It’s a well-established fact that the retirement expectations of many Americans went up in smoke in the Great Recession, though it’s never been clear precisely how many were forced to work longer than they anticipated.
A new study from the Employee Benefit Research Institute sheds light on that question, finding that prior to September of 2008 — the onset of the recession — 72.4 percent of workers retired either before the date they’d planned to retire, or no more than a year after that date.
After September of 2008, however, it was a different story. Only 49.6 percent of people retired before or shortly after their planned retirement date, the EBRI said, a nearly 23-percent drop.
“Various studies have shown that there is a trend which precedes the Great Recession that people are staying longer in the labor force,” said Sudipto Banerjee, EBRI research associate and author of the report.

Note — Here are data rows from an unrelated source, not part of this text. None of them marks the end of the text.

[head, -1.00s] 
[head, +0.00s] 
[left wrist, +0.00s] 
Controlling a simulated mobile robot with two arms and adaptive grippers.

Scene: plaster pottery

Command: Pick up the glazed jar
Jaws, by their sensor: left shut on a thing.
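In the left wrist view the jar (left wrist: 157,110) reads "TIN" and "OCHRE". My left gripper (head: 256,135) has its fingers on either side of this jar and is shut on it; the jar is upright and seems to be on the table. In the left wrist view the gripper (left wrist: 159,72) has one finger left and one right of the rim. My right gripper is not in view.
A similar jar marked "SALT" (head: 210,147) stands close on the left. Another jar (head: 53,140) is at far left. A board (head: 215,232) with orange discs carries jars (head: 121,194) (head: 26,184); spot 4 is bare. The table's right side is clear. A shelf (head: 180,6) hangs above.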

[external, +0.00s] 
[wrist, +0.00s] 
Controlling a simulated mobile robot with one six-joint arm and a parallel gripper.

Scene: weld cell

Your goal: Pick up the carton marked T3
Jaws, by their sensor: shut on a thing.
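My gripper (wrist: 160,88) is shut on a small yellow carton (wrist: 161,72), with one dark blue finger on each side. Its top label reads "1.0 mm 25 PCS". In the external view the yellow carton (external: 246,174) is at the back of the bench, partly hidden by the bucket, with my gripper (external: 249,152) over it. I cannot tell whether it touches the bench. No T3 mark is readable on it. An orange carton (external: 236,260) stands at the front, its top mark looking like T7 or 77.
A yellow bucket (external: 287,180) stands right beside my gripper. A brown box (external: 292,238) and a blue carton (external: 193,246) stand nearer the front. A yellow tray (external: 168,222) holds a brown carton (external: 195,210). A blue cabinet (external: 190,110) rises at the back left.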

“But this shows that there has been a big increase in later-than-expected retirements following the recession.”
The analysis relied on longitudinal data from the University of Michigan’s Health and Retirement Study that compared the expected and actual retirement dates for the same group of people, rather than a cross-section of people still active in the workforce compared with retirees — two different groups of people.
The report said that while studies often cite cross-sectional data to indicate that “there is a large gap between expected and actual retirement,” suggesting that “workers are overly optimistic about working longer than what the retiree experiences suggest,” that’s not really the case.